Сказав "еще не вполне осознана", я имею в виду, что ситуация, скорее всего, изменится в будущем - когда ЛК (дай ему Б-г здоровья) перейдет в мир иной, и его творчество включат в учебные программы по всему миру, а не только в родной Канаде, как сейчас. И тогда ученые дураки по своему обыкновению немедленно поверят тому, чему их учат с кафедры, а там и невежи подтянутся.
Стихотворение Коэна "Chelsea hotel #2" - наиболее концентрированное и точное выражение духа 60-х из всех, какие мне только приходилось видеть. Там есть все главное - и страсть к говорению, и наивная революционность, и свободная любовь, и самоубийственная безоглядность, и смещение ценностей, включая само понятие красоты. А кроме того - мягкая авторская ирония - та, как выясняется, единственная призма, через которую только и можно смотреть на тот в высшей степени странный период. Потому что все остальное искажает - и панегирическая ностальгия, и идеологическое злобство (а именно два этих подхода, к несчастью, превалируют).

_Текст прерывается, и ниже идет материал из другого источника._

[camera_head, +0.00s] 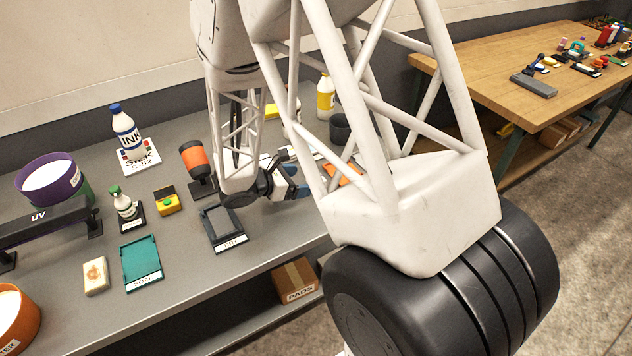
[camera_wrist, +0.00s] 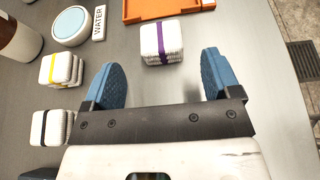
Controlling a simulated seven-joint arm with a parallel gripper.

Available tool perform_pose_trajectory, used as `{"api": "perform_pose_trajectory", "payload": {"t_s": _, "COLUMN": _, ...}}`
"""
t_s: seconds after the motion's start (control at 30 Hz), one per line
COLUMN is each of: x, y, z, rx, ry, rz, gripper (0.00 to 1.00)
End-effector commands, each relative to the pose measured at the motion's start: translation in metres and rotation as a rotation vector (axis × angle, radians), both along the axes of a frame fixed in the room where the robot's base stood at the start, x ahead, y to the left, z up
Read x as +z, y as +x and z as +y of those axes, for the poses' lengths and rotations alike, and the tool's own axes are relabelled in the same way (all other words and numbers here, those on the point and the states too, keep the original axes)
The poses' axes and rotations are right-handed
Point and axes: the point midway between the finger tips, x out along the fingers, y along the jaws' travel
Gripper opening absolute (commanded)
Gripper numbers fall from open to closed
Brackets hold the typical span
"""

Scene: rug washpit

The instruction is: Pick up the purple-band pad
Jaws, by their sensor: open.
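The purple-band pad (camera_wrist: 162,43) is a white, ribbed block with a purple band, on the grey bench top in the wrist view. It lies just beyond the fingertips, between their lines and nearer the middle. My gripper (camera_wrist: 161,75) is open and empty, with its two blue fingers spread wide. In the head view my gripper (camera_head: 292,178) is low over the bench, partly behind my own arm. I cannot make out the purple-band pad there.
In the wrist view, a yellow-band pad (camera_wrist: 62,69) and a black-band pad (camera_wrist: 52,127) lie to the left. A round container (camera_wrist: 71,25) beside a WATER label and an orange tray (camera_wrist: 168,8) lie beyond. The bench's edge is at right.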

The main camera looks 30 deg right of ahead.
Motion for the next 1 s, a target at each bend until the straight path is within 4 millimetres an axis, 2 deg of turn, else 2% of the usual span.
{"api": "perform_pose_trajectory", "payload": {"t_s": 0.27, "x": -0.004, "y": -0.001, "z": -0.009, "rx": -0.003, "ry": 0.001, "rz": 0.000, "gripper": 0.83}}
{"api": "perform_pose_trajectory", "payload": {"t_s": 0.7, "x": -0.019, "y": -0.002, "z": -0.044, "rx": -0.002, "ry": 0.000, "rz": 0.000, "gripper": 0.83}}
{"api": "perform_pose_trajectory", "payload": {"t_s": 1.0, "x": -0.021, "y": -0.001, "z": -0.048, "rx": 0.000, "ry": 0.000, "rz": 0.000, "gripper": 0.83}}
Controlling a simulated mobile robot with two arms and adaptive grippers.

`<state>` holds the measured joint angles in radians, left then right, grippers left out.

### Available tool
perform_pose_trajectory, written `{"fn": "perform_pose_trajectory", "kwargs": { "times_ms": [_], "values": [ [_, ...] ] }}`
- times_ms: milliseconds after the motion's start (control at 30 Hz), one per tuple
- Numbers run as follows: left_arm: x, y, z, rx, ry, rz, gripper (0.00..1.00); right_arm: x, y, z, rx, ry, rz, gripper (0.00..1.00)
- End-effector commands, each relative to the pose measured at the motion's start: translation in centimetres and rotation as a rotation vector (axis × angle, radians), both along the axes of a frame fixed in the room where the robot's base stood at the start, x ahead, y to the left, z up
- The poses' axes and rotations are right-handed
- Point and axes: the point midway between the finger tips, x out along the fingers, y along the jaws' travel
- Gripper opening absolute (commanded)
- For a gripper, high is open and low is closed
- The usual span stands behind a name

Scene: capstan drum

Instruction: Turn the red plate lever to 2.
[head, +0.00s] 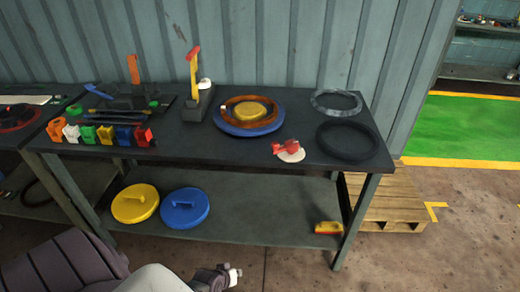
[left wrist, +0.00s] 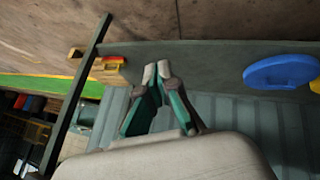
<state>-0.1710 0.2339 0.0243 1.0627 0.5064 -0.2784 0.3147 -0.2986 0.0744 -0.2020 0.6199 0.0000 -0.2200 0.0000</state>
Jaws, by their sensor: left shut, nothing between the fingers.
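A small red lever (head: 287,147) sits on a round pale plate (head: 294,156) at the front edge of the dark bench top (head: 230,157). Any numbers on it are too small to read. My left gripper (head: 233,274) is in front of the bench, low and left of the lever, touching nothing. In the left wrist view its fingertips (left wrist: 157,70) are together and empty. The red lever is not seen in the left wrist view. My right gripper is not in view.
A blue disc with an orange ring (head: 247,128), dark rings (head: 346,141), a red-and-yellow upright lever (head: 194,68) and several coloured blocks (head: 105,134) are on the bench. The lower shelf (head: 255,205) holds yellow (head: 134,204) and blue lids (head: 185,220) and a yellow-red block (head: 328,228).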

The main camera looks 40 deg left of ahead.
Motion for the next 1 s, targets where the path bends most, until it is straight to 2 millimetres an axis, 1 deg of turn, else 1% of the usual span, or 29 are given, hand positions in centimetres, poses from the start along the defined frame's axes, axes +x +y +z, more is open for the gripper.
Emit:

Стихотворение посвящено короткой связи Коэна с Джанис Джоплин - великой рок-энд-блюзовой певицей того периода. Когда они занимались любовью в комнате №2 знаменитого Челси-отеля, Джанис уже была живой иконой (отсюда и лимузины, ждущие ее на улице). Четырьмя годами позже, в октябре 70-го, она погибла от героиновой передозы в возрасте 27 лет. Что, естественно, не только потрясло всех шестидесятников, но и вознесло Джоплин на самый пик культового Олимпа.
Вот авторское исполнение стихотворения "Chelsea hotel #2":
Мне очень нравится и как это поет Руфус Вайнрайт. Его можно прослушать здесь.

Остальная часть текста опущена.